[Recorded robot episodes]
++++++++++++++++++++

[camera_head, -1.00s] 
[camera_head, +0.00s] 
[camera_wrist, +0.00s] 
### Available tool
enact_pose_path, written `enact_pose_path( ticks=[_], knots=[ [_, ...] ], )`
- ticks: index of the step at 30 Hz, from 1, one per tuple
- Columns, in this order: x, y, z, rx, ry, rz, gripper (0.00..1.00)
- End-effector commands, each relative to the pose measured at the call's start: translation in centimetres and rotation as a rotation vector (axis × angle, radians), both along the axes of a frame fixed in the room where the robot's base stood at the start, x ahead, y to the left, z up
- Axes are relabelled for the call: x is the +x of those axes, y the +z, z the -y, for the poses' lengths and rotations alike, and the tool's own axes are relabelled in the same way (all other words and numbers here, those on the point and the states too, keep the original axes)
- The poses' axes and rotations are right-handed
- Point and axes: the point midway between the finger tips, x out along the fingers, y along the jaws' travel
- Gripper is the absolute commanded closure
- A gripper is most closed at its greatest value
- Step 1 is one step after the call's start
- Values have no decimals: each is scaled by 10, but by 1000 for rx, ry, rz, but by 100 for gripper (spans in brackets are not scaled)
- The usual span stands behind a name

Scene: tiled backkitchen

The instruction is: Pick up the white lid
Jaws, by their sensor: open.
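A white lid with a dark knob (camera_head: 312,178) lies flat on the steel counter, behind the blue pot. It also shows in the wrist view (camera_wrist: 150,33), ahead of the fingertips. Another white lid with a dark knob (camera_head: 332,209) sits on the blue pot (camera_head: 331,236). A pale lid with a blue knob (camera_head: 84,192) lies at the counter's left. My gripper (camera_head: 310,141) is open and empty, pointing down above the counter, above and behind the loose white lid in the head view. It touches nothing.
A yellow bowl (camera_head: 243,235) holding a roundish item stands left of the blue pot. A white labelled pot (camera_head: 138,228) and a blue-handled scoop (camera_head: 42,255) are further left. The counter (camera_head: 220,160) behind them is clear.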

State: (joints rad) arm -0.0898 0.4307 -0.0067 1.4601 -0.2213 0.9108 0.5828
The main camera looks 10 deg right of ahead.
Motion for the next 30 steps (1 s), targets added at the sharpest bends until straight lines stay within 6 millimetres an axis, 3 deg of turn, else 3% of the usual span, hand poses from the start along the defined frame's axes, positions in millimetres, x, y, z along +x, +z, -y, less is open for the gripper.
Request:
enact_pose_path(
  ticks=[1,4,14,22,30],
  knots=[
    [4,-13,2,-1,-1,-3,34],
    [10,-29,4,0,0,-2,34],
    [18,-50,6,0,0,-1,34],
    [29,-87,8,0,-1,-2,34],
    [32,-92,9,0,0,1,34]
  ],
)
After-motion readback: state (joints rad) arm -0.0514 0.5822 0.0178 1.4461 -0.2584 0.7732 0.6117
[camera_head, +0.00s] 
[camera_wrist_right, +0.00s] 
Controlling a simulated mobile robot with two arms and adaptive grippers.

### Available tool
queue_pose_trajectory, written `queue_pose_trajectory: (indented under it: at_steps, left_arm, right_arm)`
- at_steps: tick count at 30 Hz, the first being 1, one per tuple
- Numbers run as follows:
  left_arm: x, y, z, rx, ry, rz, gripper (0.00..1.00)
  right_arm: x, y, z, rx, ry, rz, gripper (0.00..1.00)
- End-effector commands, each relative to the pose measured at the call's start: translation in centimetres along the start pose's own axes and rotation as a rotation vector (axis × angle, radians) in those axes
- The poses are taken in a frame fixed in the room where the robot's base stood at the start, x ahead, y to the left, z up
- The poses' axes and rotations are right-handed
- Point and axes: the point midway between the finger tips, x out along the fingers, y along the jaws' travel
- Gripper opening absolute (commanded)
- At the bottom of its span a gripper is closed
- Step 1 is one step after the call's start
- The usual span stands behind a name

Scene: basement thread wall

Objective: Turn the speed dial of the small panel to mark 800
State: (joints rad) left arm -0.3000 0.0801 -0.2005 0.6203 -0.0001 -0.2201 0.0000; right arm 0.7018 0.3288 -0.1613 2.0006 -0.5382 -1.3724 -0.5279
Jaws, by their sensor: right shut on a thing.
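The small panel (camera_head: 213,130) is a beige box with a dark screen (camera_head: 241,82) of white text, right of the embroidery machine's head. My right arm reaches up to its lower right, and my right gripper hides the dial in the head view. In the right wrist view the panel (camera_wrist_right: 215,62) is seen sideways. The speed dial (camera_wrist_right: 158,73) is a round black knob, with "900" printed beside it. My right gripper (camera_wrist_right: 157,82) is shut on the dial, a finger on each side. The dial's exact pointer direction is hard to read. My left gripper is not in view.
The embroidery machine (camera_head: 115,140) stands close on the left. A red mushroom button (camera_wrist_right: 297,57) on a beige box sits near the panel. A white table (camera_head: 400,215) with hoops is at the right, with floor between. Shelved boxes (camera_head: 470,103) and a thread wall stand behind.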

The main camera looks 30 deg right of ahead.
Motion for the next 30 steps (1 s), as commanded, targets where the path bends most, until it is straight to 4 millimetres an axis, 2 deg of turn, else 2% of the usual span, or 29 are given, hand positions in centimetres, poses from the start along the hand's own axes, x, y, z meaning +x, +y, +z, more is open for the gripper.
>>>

++++++++++++++++++++

* _WRITTEN EXERCISE_
Please restate the whole listing word for word.

* _TASK RESPONSE_
[camera_head, -1.00s] 
[camera_head, +0.00s] 
[camera_wrist, +0.00s] 
### Available tool
enact_pose_path, written `enact_pose_path( ticks=[_], knots=[ [_, ...] ], )`
- ticks: index of the step at 30 Hz, from 1, one per tuple
- Columns, in this order: x, y, z, rx, ry, rz, gripper (0.00..1.00)
- End-effector commands, each relative to the pose measured at the call's start: translation in centimetres and rotation as a rotation vector (axis × angle, radians), both along the axes of a frame fixed in the room where the robot's base stood at the start, x ahead, y to the left, z up
- Axes are relabelled for the call: x is the +x of those axes, y the +z, z the -y, for the poses' lengths and rotations alike, and the tool's own axes are relabelled in the same way (all other words and numbers here, those on the point and the states too, keep the original axes)
- The poses' axes and rotations are right-handed
- Point and axes: the point midway between the finger tips, x out along the fingers, y along the jaws' travel
- Gripper is the absolute commanded closure
- A gripper is most closed at its greatest value
- Step 1 is one step after the call's start
- Values have no decimals: each is scaled by 10, but by 1000 for rx, ry, rz, but by 100 for gripper (spans in brackets are not scaled)
- The usual span stands behind a name

Scene: tiled backkitchen

The instruction is: Pick up the white lid
Jaws, by their sensor: open.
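A white lid with a dark knob (camera_head: 312,178) lies flat on the steel counter, behind the blue pot. It also shows in the wrist view (camera_wrist: 150,33), ahead of the fingertips. Another white lid with a dark knob (camera_head: 332,209) sits on the blue pot (camera_head: 331,236). A pale lid with a blue knob (camera_head: 84,192) lies at the counter's left. My gripper (camera_head: 310,141) is open and empty, pointing down above the counter, above and behind the loose white lid in the head view. It touches nothing.
A yellow bowl (camera_head: 243,235) holding a roundish item stands left of the blue pot. A white labelled pot (camera_head: 138,228) and a blue-handled scoop (camera_head: 42,255) are further left. The counter (camera_head: 220,160) behind them is clear.

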State: (joints rad) arm -0.0898 0.4307 -0.0067 1.4601 -0.2213 0.9108 0.5828
The main camera looks 10 deg right of ahead.
Motion for the next 30 steps (1 s), targets added at the sharpest bends until straight lines stay within 6 millimetres an axis, 3 deg of turn, else 3% of the usual span, hand poses from the start along the defined frame's axes, positions in millimetres, x, y, z along +x, +z, -y, less is open for the gripper.
Request:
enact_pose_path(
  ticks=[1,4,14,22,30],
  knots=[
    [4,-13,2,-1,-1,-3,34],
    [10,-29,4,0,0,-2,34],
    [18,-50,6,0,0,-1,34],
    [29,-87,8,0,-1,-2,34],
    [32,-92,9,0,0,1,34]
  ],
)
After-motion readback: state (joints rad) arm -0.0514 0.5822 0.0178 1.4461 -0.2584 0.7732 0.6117
[camera_head, +0.00s] 
[camera_wrist_right, +0.00s] 
Controlling a simulated mobile robot with two arms and adaptive grippers.

### Available tool
queue_pose_trajectory, written `queue_pose_trajectory: (indented under it: at_steps, left_arm, right_arm)`
- at_steps: tick count at 30 Hz, the first being 1, one per tuple
- Numbers run as follows:
  left_arm: x, y, z, rx, ry, rz, gripper (0.00..1.00)
  right_arm: x, y, z, rx, ry, rz, gripper (0.00..1.00)
- End-effector commands, each relative to the pose measured at the call's start: translation in centimetres along the start pose's own axes and rotation as a rotation vector (axis × angle, radians) in those axes
- The poses are taken in a frame fixed in the room where the robot's base stood at the start, x ahead, y to the left, z up
- The poses' axes and rotations are right-handed
- Point and axes: the point midway between the finger tips, x out along the fingers, y along the jaws' travel
- Gripper opening absolute (commanded)
- At the bottom of its span a gripper is closed
- Step 1 is one step after the call's start
- The usual span stands behind a name

Scene: basement thread wall

Objective: Turn the speed dial of the small panel to mark 800
State: (joints rad) left arm -0.3000 0.0801 -0.2005 0.6203 -0.0001 -0.2201 0.0000; right arm 0.7018 0.3288 -0.1613 2.0006 -0.5382 -1.3724 -0.5279
Jaws, by their sensor: right shut on a thing.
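The small panel (camera_head: 213,130) is a beige box with a dark screen (camera_head: 241,82) of white text, right of the embroidery machine's head. My right arm reaches up to its lower right, and my right gripper hides the dial in the head view. In the right wrist view the panel (camera_wrist_right: 215,62) is seen sideways. The speed dial (camera_wrist_right: 158,73) is a round black knob, with "900" printed beside it. My right gripper (camera_wrist_right: 157,82) is shut on the dial, a finger on each side. The dial's exact pointer direction is hard to read. My left gripper is not in view.
The embroidery machine (camera_head: 115,140) stands close on the left. A red mushroom button (camera_wrist_right: 297,57) on a beige box sits near the panel. A white table (camera_head: 400,215) with hoops is at the right, with floor between. Shelved boxes (camera_head: 470,103) and a thread wall stand behind.

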The main camera looks 30 deg right of ahead.
Motion for the next 30 steps (1 s), as commanded, targets where the path bends most, until it is straight to 4 millimetres an axis, 2 deg of turn, else 2% of the usual span, or 29 are given, hand positions in centimetres, poses from the start along the hand's own axes, x, y, z meaning +x, +y, +z, more is open for the gripper.
>>>

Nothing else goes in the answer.